Pete D'Alessandro smiles as he answers a question after being...

Pete D'Alessandro smiles as he answers a question after being formally named as the new general manager of the Sacramento Kings basketball team by new Kings owner, Vivek Ranadive, at a news conference in Sacramento, Calif. (June 17, 2013) Credit: AP

The plan, of course, was to be an NBA star. It is what Pete D'Alessandro, his brother Jon and all their neighborhood buddies dreamed about during those endless summer days, playing basketball on the court their father, a high school journalism teacher, had built in their backyard in Bohemia.

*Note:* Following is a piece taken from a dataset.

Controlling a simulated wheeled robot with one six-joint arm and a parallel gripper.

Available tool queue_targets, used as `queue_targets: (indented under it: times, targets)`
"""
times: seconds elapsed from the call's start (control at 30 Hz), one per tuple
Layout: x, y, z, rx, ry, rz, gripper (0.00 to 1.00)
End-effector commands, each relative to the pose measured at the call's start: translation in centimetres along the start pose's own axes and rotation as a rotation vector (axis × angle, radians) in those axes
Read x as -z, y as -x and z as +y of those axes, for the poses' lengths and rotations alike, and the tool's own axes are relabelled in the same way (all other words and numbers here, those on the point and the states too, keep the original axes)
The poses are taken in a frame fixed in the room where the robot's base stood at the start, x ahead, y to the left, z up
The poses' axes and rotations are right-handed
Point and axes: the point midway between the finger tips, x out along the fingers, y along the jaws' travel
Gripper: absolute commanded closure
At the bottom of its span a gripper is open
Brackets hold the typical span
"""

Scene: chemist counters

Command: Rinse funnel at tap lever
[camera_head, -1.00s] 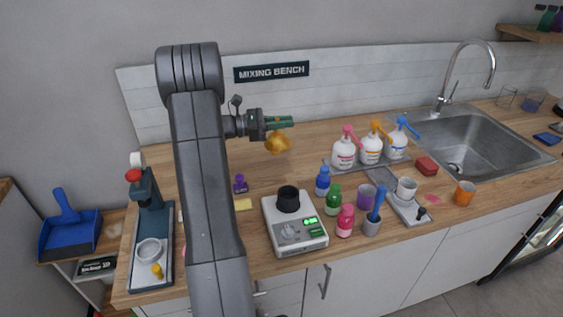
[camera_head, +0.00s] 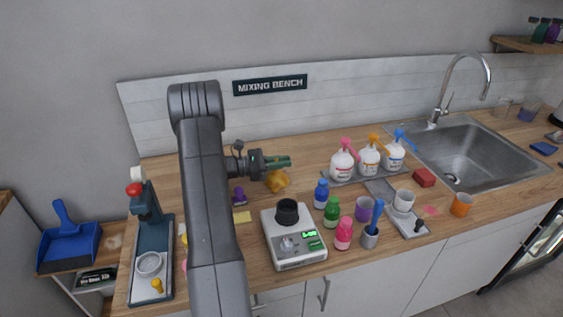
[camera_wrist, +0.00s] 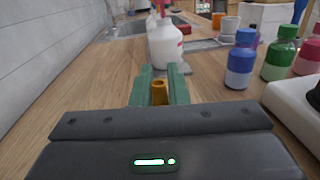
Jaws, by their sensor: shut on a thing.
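The amber funnel (camera_head: 277,180) hangs below the green fingers of my gripper (camera_head: 280,161), low over the back part of the wooden counter. I cannot tell whether it touches the counter. In the wrist view, the funnel's narrow amber end (camera_wrist: 159,93) sits between the green fingers of my gripper (camera_wrist: 160,76), which are shut on it. The tap (camera_head: 462,75), a tall curved chrome spout, stands behind the steel sink (camera_head: 480,150) at the far right. Its small side lever (camera_head: 446,103) shows near the tap's base. The sink looks empty apart from its drain.
White pump bottles (camera_head: 342,163) stand on a grey tray between my gripper and the sink; one is straight ahead in the wrist view (camera_wrist: 164,45). A scale (camera_head: 293,240) with a black cup, small coloured bottles and cups fill the front. Bare counter lies behind the scale.

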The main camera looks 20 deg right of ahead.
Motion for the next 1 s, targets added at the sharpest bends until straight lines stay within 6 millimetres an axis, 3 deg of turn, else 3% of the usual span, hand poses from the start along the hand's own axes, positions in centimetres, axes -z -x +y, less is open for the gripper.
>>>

This was the 1970s, when Julius Erving still played for the ABA Nets on Long Island and anything seemed possible. Then life, as it does, threw D'Alessandro an air ball. The Nets moved to Jersey, Dr. J was traded to the 76ers and by the end of his sophomore year in high school, D'Alessandro had failed to reach the height of 5-5.

"I don't want to say I got cut by my JV team, but I read the writing on the wall," said D'Alessandro, who was named general manager of the Sacramento Kings last week and introduced at a news conference Monday. "That's when I started thinking about Plan B."

Turns out that Plan B, which evolved over time, worked out pretty well for the Connetquot High graduate. D'Alessandro, who turned 45 the day he was introduced to the media, will get his wish of playing a starring role for an NBA franchise when he makes the Kings' seventh overall pick in Thursday's NBA draft. It will be the first of many key decisions for D'Alessandro as he attempts to revive a franchise that has fallen on hard times after making eight straight playoff appearances from 1999-2006.

"I'm just a kid from Bohemia," D'Alessandro said with a laugh in a phone interview Wednesday. "I imagined this, I dreamed it and now I'm here."

Truth is, it was a lot more complicated than that. Bespectacled, bald and barely 5-9, D'Alessandro looks more like a lawyer or a sports agent than a general manager, a position frequently held by former NBA or college players. But D'Alessandro, who has worked as a lawyer and a sports agent, is at the forefront of a trend in sports management that increasingly is relying more and more on statistical analysis.

"The 21st-century GM has to understand the complexities of [salary] capology, the development of technology, the use of analytics," new Kings majority owner Vivek Ranadive said. "And if a good chess player thinks two moves ahead, in Pete we have a guy who can think four moves ahead."

D'Alessandro also is a people person, which goes a long way in explaining how he got from his backyard in Bohemia to the front office in Sacramento. In his introductory news conference, D'Alessandro made a point of thanking nearly everyone who had taken a chance on him in the course of his career. Leading that list was former St. John's coach Lou Carnesecca.

D'Alessandro enrolled at St. John's in 1986, Mark Jackson's senior year. Butch Dellecave, D'Alessandro's eighth-grade guidance counselor, knew Carnesecca and helped him get an interview. Carnesecca hired him to be a video coordinator, then an unpopular job because it involved coming to work at 7:30 a.m.

"He's going to make a great general manager," Carnesecca said last week. "He's very smart, very studious and a very hard worker. And he loves the game."

That love of the game has been the driving force in forging D'Alessandro's unusual career path. A chance meeting with then-super agent Bill Pollack in a parking lot at St. John's convinced D'Alessandro to go to law school. After getting a degree from Nova Southeastern University in Florida, he practiced a bit on Long Island and managed Rick Lazio's congressional re-election campaign in 1996, during which D'Alessandro met his wife, Leah.

It was Leah who urged him to pursue his dream of working in sports. D'Alessandro temporarily worked as a paralegal with a large law firm making $9 an hour before Pollack hired him for his Washington agency. After seven years there, another St. John's contact, Warriors GM Chris Mullin, hired him to work in his front office.

D'Alessandro spent four years with the Warriors, influencing the signings of Andris Biedrins and Monta Ellis and helping to trade away Mike Dunleavy and Troy Murphy. He lost his job after Mullin's contract wasn't renewed but landed a job working under the Denver Nuggets' Masai Ujiri, who was trying to find a way to deal with Carmelo Anthony's trade demand. D'Alessandro played a large role in putting together the massive swap that sent Anthony to the Knicks.

In Sacramento, D'Alessandro finally will get to be the No. 1 guy, a chance to live the dream he started formulating 30 years ago in his backyard in Bohemia. It clearly was an emotional moment for D'Alessandro, who flew in his parents, Adele and Tony, for the news conference.

"It's unbelievable. Here I am this 5-foot-9 bald guy from Long Island walking the streets in Sacramento and people recognize me," he said. "I've always loved this game. It feels great to be here."